(Goal) Quote the whole listing verbatim.

(Recorded information)
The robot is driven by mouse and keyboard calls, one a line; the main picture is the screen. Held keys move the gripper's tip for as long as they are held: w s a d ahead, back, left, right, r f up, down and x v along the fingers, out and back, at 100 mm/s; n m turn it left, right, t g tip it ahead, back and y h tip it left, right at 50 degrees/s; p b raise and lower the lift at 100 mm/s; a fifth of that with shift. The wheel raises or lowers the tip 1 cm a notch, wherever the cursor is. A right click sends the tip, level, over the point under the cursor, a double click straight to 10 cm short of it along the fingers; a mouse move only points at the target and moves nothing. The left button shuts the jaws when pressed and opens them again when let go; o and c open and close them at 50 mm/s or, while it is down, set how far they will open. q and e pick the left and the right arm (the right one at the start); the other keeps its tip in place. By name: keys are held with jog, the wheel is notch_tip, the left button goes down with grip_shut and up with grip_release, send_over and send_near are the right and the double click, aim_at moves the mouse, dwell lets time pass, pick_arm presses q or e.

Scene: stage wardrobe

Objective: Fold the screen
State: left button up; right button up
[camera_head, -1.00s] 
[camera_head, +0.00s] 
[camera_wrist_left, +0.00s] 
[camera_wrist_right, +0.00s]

(Full response)
The robot is driven by mouse and keyboard calls, one a line; the main picture is the screen. Held keys move the gripper's tip for as long as they are held: w s a d ahead, back, left, right, r f up, down and x v along the fingers, out and back, at 100 mm/s; n m turn it left, right, t g tip it ahead, back and y h tip it left, right at 50 degrees/s; p b raise and lower the lift at 100 mm/s; a fifth of that with shift. The wheel raises or lowers the tip 1 cm a notch, wherever the cursor is. A right click sends the tip, level, over the point under the cursor, a double click straight to 10 cm short of it along the fingers; a mouse move only points at the target and moves nothing. The left button shuts the jaws when pressed and opens them again when let go; o and c open and close them at 50 mm/s or, while it is down, set how far they will open. q and e pick the left and the right arm (the right one at the start); the other keeps its tip in place. By name: keys are held with jog, the wheel is notch_tip, the left button goes down with grip_shut and up with grip_release, send_over and send_near are the right and the double click, aim_at moves the mouse, dwell lets time pass, pick_arm presses q or e.

Scene: stage wardrobe

Objective: Fold the screen
State: left button up; right button up
[camera_head, -1.00s] 
[camera_head, +0.00s] 
[camera_wrist_left, +0.00s] 
[camera_wrist_right, +0.00s]

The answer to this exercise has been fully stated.